M. Cheng, de qui je me permets de présenter et de recommander le livre au public, se propose de nous faire aimer ce que nous avons si longtemps ignoré, méprisé et raillé avec tant de naïve assurance.

Ce lettré, fils de lettrés, descendant d’une antique famille, qui compte parmi ses ancêtres le vénérable et illustre Lao-Tseu, est venu parmi nous s’instruire aux sciences naturelles. Il a écrit en français son ouvrage.

Il ne prétend à rien de moins qu’à nous faire pénétrer dans la vivante profondeur de cet abîme d’hommes innombrables, dont nous ne savons jusqu’ici que ce que nous en disent des observateurs trop semblables à nous.
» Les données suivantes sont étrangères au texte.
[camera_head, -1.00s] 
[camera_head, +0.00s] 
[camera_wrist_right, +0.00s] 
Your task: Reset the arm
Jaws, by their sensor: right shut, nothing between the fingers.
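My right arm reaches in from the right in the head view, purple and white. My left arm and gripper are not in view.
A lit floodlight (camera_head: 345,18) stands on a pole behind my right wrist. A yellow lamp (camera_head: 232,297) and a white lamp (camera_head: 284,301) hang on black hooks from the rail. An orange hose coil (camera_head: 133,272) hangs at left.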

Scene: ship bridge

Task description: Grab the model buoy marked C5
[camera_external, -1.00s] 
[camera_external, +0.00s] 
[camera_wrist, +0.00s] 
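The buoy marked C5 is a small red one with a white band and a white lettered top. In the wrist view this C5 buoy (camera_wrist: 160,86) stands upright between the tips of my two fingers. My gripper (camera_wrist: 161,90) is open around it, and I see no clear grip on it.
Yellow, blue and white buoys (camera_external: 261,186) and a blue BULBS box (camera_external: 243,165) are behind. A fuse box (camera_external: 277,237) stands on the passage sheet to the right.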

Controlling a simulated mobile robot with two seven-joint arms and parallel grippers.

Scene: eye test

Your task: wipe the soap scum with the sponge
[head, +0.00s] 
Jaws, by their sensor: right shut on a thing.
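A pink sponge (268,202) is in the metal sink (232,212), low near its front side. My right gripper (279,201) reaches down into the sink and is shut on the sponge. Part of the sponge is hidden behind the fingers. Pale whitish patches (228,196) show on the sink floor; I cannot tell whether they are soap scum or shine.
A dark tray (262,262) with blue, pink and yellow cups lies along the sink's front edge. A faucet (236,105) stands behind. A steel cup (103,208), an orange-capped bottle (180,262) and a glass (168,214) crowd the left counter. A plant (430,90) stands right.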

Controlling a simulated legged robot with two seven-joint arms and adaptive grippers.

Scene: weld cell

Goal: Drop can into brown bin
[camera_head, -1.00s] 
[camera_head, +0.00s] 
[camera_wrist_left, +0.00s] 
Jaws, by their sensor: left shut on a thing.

L’ambition de notre auteur est singulière. Il veut toucher notre cœur. Ce n’est point par le dehors qu’il se flatte de nous éclairer la Chine mais il a entendu nous y intéresser intimement et il y place une douce lumière intérieure qui nous fait entrevoir par transparence tout l’organisme de la famille chinoise, qui nous en montre les mœurs, les vertus, les grandeurs et les misères, la structure intime, la force végétale infinie.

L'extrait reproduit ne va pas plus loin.